## Short problem
Below is a block of records; repeat each one exactly.

(Robot trajectory data)
____________

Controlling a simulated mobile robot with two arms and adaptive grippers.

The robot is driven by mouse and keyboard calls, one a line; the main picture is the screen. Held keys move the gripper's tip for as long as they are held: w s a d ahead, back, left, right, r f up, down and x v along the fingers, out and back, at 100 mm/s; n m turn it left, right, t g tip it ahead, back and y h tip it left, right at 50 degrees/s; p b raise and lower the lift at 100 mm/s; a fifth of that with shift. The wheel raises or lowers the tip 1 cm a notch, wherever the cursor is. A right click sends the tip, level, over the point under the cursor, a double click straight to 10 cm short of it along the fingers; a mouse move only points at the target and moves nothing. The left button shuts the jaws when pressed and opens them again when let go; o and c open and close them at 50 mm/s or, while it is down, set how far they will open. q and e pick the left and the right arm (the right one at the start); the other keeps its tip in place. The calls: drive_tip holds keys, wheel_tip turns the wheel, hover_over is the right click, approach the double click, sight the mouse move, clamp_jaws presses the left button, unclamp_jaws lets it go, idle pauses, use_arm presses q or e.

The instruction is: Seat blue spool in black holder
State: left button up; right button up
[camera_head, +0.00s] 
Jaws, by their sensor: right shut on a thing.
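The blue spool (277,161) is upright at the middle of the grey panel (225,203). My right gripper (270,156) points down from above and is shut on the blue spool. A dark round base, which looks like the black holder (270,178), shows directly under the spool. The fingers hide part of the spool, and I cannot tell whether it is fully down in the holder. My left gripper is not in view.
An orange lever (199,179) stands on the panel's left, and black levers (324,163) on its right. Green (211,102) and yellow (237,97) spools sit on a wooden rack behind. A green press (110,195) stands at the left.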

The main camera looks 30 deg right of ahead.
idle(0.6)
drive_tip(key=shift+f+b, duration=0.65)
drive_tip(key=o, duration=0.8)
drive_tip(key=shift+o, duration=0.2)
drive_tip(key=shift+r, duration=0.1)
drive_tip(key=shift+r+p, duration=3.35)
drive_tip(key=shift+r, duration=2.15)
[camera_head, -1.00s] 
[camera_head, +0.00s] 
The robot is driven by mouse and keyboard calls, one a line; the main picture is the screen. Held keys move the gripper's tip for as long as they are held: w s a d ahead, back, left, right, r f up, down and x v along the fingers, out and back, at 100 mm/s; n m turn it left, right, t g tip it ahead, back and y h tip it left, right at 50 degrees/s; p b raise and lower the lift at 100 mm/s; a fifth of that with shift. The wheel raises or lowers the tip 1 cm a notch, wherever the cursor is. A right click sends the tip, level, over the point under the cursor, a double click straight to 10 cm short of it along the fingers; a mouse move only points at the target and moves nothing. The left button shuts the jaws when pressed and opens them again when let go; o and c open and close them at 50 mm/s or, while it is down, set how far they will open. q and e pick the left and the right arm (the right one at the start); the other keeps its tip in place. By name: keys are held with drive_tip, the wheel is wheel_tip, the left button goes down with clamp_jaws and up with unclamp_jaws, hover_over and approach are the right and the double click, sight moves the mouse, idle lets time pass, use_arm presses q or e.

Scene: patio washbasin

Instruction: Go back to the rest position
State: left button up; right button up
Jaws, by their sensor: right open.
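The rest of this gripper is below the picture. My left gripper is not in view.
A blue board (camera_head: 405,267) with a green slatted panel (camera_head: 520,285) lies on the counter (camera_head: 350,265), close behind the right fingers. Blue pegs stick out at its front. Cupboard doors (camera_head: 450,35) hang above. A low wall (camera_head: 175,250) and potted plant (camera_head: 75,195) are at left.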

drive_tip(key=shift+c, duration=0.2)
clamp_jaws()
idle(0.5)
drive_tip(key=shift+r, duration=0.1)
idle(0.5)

____________

## Task answer
Controlling a simulated mobile robot with two arms and adaptive grippers.

The robot is driven by mouse and keyboard calls, one a line; the main picture is the screen. Held keys move the gripper's tip for as long as they are held: w s a d ahead, back, left, right, r f up, down and x v along the fingers, out and back, at 100 mm/s; n m turn it left, right, t g tip it ahead, back and y h tip it left, right at 50 degrees/s; p b raise and lower the lift at 100 mm/s; a fifth of that with shift. The wheel raises or lowers the tip 1 cm a notch, wherever the cursor is. A right click sends the tip, level, over the point under the cursor, a double click straight to 10 cm short of it along the fingers; a mouse move only points at the target and moves nothing. The left button shuts the jaws when pressed and opens them again when let go; o and c open and close them at 50 mm/s or, while it is down, set how far they will open. q and e pick the left and the right arm (the right one at the start); the other keeps its tip in place. The calls: drive_tip holds keys, wheel_tip turns the wheel, hover_over is the right click, approach the double click, sight the mouse move, clamp_jaws presses the left button, unclamp_jaws lets it go, idle pauses, use_arm presses q or e.

The instruction is: Seat blue spool in black holder
State: left button up; right button up
[camera_head, +0.00s] 
Jaws, by their sensor: right shut on a thing.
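The blue spool (277,161) is upright at the middle of the grey panel (225,203). My right gripper (270,156) points down from above and is shut on the blue spool. A dark round base, which looks like the black holder (270,178), shows directly under the spool. The fingers hide part of the spool, and I cannot tell whether it is fully down in the holder. My left gripper is not in view.
An orange lever (199,179) stands on the panel's left, and black levers (324,163) on its right. Green (211,102) and yellow (237,97) spools sit on a wooden rack behind. A green press (110,195) stands at the left.

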The main camera looks 30 deg right of ahead.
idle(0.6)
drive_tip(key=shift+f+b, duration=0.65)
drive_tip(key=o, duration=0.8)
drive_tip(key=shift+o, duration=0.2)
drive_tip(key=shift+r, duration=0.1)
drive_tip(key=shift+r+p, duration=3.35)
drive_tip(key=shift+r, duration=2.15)
[camera_head, -1.00s] 
[camera_head, +0.00s] 
The robot is driven by mouse and keyboard calls, one a line; the main picture is the screen. Held keys move the gripper's tip for as long as they are held: w s a d ahead, back, left, right, r f up, down and x v along the fingers, out and back, at 100 mm/s; n m turn it left, right, t g tip it ahead, back and y h tip it left, right at 50 degrees/s; p b raise and lower the lift at 100 mm/s; a fifth of that with shift. The wheel raises or lowers the tip 1 cm a notch, wherever the cursor is. A right click sends the tip, level, over the point under the cursor, a double click straight to 10 cm short of it along the fingers; a mouse move only points at the target and moves nothing. The left button shuts the jaws when pressed and opens them again when let go; o and c open and close them at 50 mm/s or, while it is down, set how far they will open. q and e pick the left and the right arm (the right one at the start); the other keeps its tip in place. By name: keys are held with drive_tip, the wheel is wheel_tip, the left button goes down with clamp_jaws and up with unclamp_jaws, hover_over and approach are the right and the double click, sight moves the mouse, idle lets time pass, use_arm presses q or e.

Scene: patio washbasin

Instruction: Go back to the rest position
State: left button up; right button up
Jaws, by their sensor: right open.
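The rest of this gripper is below the picture. My left gripper is not in view.
A blue board (camera_head: 405,267) with a green slatted panel (camera_head: 520,285) lies on the counter (camera_head: 350,265), close behind the right fingers. Blue pegs stick out at its front. Cupboard doors (camera_head: 450,35) hang above. A low wall (camera_head: 175,250) and potted plant (camera_head: 75,195) are at left.

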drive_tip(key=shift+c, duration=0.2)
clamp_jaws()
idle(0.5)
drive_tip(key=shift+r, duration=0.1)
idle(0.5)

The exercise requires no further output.